[What you should do]
Copy out each line that mentions the word "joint".

[Data]
☆ ☆ ☆ ☆ ☆ ☆ ☆

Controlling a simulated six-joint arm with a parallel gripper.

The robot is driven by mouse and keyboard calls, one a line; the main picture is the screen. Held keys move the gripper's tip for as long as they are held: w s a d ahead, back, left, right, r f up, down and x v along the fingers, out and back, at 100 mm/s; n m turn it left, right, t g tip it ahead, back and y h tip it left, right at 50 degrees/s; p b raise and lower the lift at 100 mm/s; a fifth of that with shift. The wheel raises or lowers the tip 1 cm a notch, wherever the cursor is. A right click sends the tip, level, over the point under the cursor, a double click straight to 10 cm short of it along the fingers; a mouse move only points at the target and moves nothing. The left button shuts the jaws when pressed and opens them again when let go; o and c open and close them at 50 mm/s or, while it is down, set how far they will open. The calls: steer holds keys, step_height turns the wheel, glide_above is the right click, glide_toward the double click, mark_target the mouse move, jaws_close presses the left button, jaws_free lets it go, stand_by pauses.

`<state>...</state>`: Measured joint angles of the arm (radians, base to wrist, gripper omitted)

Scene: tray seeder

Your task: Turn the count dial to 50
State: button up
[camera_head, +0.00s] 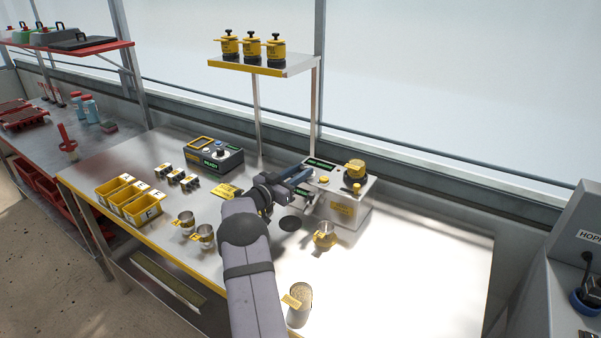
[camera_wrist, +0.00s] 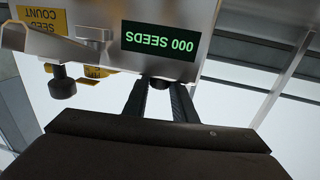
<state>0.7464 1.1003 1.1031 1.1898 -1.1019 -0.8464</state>
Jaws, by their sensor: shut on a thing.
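The seed counter (camera_head: 350,208) is a pale box on the bench with a yellow hopper part on top. In the wrist view its panel (camera_wrist: 100,45) appears upside down, with a green display (camera_wrist: 160,43) reading 000 SEEDS. My gripper (camera_wrist: 160,88) has its two dark fingers closed on a small dark knob, the count dial (camera_wrist: 160,80), beside the display. The dial's scale and pointer are not visible. In the head view my gripper (camera_head: 306,176) reaches the counter's left side, and my arm hides the dial.
Another dark knob (camera_wrist: 62,86) projects near the SEED COUNT label (camera_wrist: 42,20). A metal cup (camera_head: 325,236) stands in front of the counter, a tin (camera_head: 299,304) nearer. A READY box (camera_head: 212,156) and yellow bins (camera_head: 130,198) are left. The bench's right side is clear.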

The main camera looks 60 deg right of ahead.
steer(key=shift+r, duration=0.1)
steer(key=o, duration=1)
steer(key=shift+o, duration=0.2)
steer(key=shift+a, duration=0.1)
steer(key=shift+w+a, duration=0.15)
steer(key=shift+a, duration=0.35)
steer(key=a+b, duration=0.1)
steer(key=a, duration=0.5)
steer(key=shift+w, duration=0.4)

☆ ☆ ☆ ☆ ☆ ☆ ☆

[Full solution]
Controlling a simulated six-joint arm with a parallel gripper.
`<state>...</state>`: Measured joint angles of the arm (radians, base to wrist, gripper omitted)

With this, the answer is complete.